ABUJA – At least 38 million Nigerian adults who remain unbanked may be excluded from the financial system when the new tax reform laws take effect in January 2026, unless the Federal Government harmonises its multiple identity databases, a financial expert has warned.

Economist and Data Analyst, Mr. Daramola Omoyele, raised the concern in Abuja on Sunday while reacting to the Nigeria Tax Administration Act 2025. 

The new law makes it compulsory for every taxable Nigerian to obtain a Tax Identification Number (TIN) before operating or opening a bank account.

President Bola Tinubu had on June 26 signed four tax reform bills into law. 

These are the Nigeria Tax Bill, the Nigeria Tax Administration Bill, the Nigeria Revenue Service (Establishment) Bill, and the Joint Revenue Board (Establishment) Bill. All are scheduled to take effect from January 1, 2026.

Omoyele, a Chartered Accountant with a Master’s degree in Economics and Data Analytics, said he understood the motive behind the reform, which is to expand Nigeria’s tax base and strengthen compliance. 

He noted that Nigeria’s tax-to-Gross Domestic Product ratio is one of the lowest in Africa, making non-oil revenue collection a national priority.

However, he warned that while the policy is well-intentioned, the introduction of another identification number risks worsening an already messy identification system. 

According to him, the TIN requirement could become a fresh barrier to banking access for millions who are still outside the financial system.

He pointed out that Nigerians are already burdened with several identity numbers, including the National Identity Number (NIN), Bank Verification Number (BVN), voter’s card, driver’s licence, passport number, account numbers, and SIM registration details. 

Rather than consolidating these into a unified system, he said, government agencies keep building new silos that increase confusion and costs.

“The irony is that Nigeria already has the building blocks of a single digital identity. 

“The NIN was designed to be the master ID, while the BVN has captured biometric and financial data for millions of bank customers. 

“Instead of harmonising these, the new TIN law introduces another obstacle at a time when about 38 million adults remain unbanked,” he said.

Omoyele argued that other countries have shown that harmonization works. 

He cited India’s Aadhaar number, which is used for taxation, banking, telecoms and social benefits; South Africa’s national identity card, which functions seamlessly across voting, banking and taxation; and the United Kingdom’s National Insurance Number, which doubles for tax and employment. 
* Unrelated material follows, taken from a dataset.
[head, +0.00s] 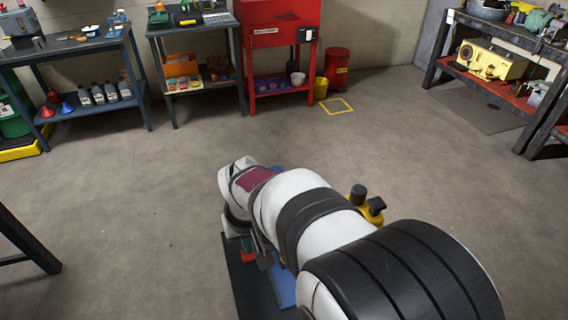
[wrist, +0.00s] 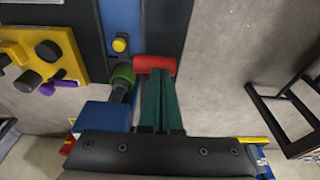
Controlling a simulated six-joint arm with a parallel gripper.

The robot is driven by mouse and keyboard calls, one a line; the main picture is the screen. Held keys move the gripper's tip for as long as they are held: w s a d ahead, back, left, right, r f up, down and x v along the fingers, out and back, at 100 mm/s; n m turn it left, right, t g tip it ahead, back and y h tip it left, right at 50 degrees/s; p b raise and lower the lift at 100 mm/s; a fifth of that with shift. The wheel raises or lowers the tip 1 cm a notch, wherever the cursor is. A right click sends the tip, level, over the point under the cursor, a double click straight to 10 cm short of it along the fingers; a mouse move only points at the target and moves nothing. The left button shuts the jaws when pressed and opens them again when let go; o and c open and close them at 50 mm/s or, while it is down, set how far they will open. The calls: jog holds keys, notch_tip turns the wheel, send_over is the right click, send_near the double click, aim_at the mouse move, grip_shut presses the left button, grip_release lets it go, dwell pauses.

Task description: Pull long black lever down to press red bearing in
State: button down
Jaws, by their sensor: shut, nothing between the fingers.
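In the wrist view my gripper (wrist: 156,74) has its two green fingers shut together with nothing between them. A red cylinder (wrist: 165,63) lies crosswise at the fingertips; I cannot tell whether they touch it. Left of it is a green ring (wrist: 123,74) on a dark rod (wrist: 117,92) that runs toward a blue block (wrist: 103,116). I cannot tell whether this rod is the long black lever, or whether the red cylinder is the red bearing. In the head view my arm covers most of the work area.
A yellow plate with black knobs (wrist: 68,47) and a purple part (wrist: 48,88) are at left in the wrist view. A yellow button (wrist: 120,44) sits on a blue strip (wrist: 119,18). Shelves, a red cabinet (head: 282,40) and a workbench (head: 440,50) stand far back beyond open floor.

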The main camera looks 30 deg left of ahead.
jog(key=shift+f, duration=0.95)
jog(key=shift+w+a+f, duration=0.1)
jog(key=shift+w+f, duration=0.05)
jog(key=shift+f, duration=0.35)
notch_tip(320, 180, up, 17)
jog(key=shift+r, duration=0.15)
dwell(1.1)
He said Nigeria should do the same by making the NIN the universal identity number, with BVN, TIN and other records linked to it at the backend.

He cautioned that without harmonization, Nigeria risks excluding more citizens from banking and financial services, while inconsistencies will persist across multiple databases. 

He added that the government would continue to waste billions of naira maintaining overlapping systems that serve similar purposes.

Beyond the technical costs, Omoyele stressed that citizens already fatigued by endless registration exercises may lose faith in government initiatives altogether. 

“Nigeria must stop building silos and start building systems that talk to each other. One number is enough,” he said.

He maintained that if the NIN becomes the central identity, linked seamlessly with tax, banking, telecoms and other services, citizens will enjoy simpler, cheaper and more reliable access to government programmes. 

“The new TIN law is well-intentioned, but it risks worsening an already messy identification system. 

“Nigeria should prioritise data harmonisation over multiplication. As a nation, we don’t need five or six different numbers to prove who we are. We need just one and we already have it in the NIN,” he added.